*What is being asked*: Only the lines from the one bearing "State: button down" to the final line should be transcribed, exactly and with both ends included. Pictures are to be left out.

*Given material*:
+++

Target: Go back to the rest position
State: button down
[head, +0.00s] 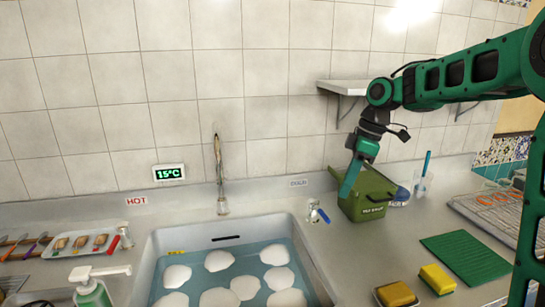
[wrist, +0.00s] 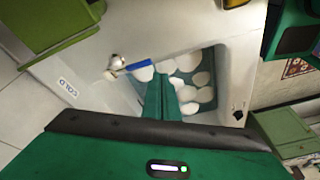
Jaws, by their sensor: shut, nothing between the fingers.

+++

*Worked solution*:
State: button down
[head, +0.00s] 
[wrist, +0.00s] 
Jaws, by their sensor: shut, nothing between the fingers.

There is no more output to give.